In this day and age of globalisation and digital citizenship, one would think that overbearing censorship practices — especially when the dubiously ‘controversial’ material in question is widely available elsewhere in the world or, better yet, one Google search away on the internet — are not only pointless, but also pathetically archaic and, in many cases, reflect the narrow-minded prejudices of the ‘powers-that-be’.
Case in point: the hasty and heavy-handed outright ban imposed on three children’s books, by the National Library Board of Singapore, just because they were not deemed to be ‘pro-family’ — i.e. they dared to portray families that strayed from the father-mother-child(ren) ‘ideal’. All copies of the three titles that have been removed from the library shelves will also be pulped in accordance to NLB’s ‘usual practice’ for such cases. (Incidentally, all three books are still widely stocked in libraries internationally since other librarians obviously don’t think that the titles are offensive or ‘dangerous’ in the least.)
Apparently, even an award-winning book based on the true story of two gay male penguins is also deemed ‘harmful’ to children, thanks to a single complaint from an overtly homophobic individual, who obviously has his own agenda to push and sees the need to demonise and ostracise certain segments of society by not allowing their stories to be heard.

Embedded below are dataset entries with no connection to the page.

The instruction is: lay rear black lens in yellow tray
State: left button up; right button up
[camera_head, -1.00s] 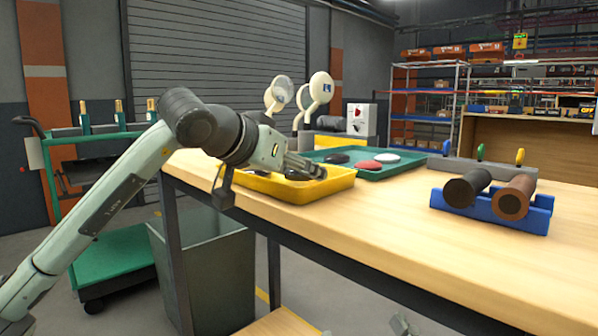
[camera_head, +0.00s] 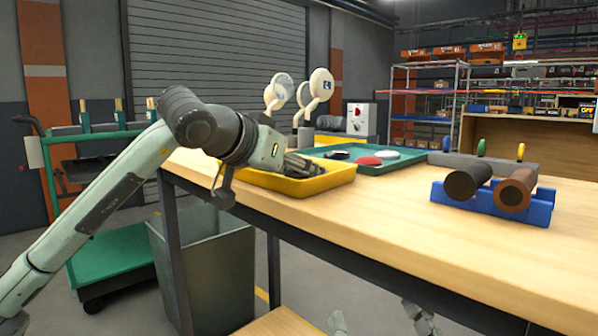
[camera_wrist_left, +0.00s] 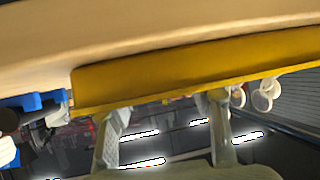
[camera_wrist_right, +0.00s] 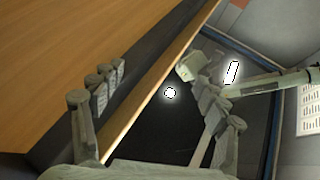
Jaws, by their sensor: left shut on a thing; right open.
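The yellow tray (camera_head: 325,183) sits on the near left part of the bench. My left gripper (camera_head: 303,166) reaches low into it and is shut on something. In the left wrist view the tray wall (camera_wrist_left: 150,72) covers the fingertips (camera_wrist_left: 165,105), so the held thing is hidden. I cannot tell whether it touches the tray floor. One black lens (camera_head: 337,155) lies in the green tray (camera_head: 405,162) behind, near a red lens (camera_head: 368,161) and a white lens (camera_head: 387,154). My right gripper (camera_head: 381,319) is open and empty, low in front of the bench.
A blue rack (camera_head: 490,205) with dark and brown cylinders stands at the right. Cream round-headed stands (camera_head: 320,85) rise behind the yellow tray. The bench top (camera_head: 400,210) is clear between tray and rack. A grey bin (camera_head: 205,260) stands below the bench's left end.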

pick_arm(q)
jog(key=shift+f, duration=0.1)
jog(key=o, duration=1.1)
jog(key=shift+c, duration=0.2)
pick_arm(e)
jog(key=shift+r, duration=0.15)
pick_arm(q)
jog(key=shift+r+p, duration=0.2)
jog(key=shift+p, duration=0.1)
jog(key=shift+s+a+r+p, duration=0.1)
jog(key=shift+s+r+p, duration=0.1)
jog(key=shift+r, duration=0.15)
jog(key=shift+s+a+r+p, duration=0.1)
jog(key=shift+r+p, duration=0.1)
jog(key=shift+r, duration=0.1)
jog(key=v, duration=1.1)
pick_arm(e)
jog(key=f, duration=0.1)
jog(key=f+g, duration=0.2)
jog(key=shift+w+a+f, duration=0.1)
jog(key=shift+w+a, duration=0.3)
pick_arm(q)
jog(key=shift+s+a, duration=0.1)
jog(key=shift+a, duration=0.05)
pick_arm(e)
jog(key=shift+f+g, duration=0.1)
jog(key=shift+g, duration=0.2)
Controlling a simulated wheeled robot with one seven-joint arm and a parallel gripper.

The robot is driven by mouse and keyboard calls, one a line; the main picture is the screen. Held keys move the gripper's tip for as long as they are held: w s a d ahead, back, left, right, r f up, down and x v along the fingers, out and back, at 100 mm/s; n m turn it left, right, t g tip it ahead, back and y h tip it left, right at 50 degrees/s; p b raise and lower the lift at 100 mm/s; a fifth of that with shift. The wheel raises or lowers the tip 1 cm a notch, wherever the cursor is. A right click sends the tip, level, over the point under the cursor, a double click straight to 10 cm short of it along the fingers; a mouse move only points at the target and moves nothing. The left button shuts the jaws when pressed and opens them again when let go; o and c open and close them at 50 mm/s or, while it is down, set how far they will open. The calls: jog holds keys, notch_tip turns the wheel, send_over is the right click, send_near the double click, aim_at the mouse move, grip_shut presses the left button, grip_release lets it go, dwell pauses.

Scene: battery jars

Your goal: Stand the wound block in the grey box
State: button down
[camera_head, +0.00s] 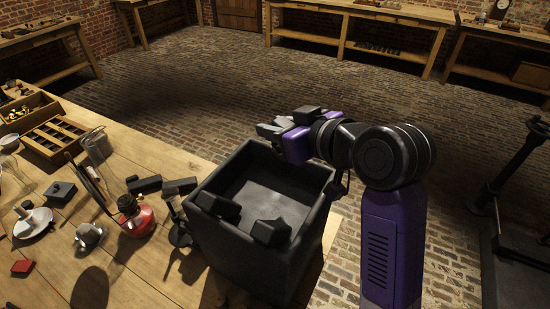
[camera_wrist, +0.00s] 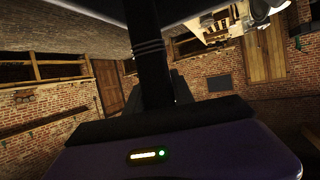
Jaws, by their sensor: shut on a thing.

Which brings me back to the brilliantly executed Who Is The Beast?. In this book, a tiger wanders around the jungle amidst fearful whispers of the presence of “the beast” who has a long tale, stripes on its body, powerful legs, round green eyes and long white whiskers.
When it dawns upon the tiger that he may be the so-called “beast” that the other animals are running away from, however, he shows them that he actually has more in common with them than they think.
Since this book offers several levels of understanding, it has a very wide demographic appeal: toddlers can appreciate it at face value — the short rhyming couplets have a nice rhythm to them, brought to life by the strikingly lush and cleverly detailed illustrations of the animals in the jungle, all done in Liquitex acrylics; on the other hand, the more mature and perceptive readers will also realise that this gorgeous book is, in fact, an elegant treatise on discrimination.
Now, if only the people who really need a lesson on tolerance and empathy will read this and, for once, get off their high horse.
Incidentally, my hardcover copy was printed and bound by Tien Wah Press in 1990 — in Singapore. Talk about irony.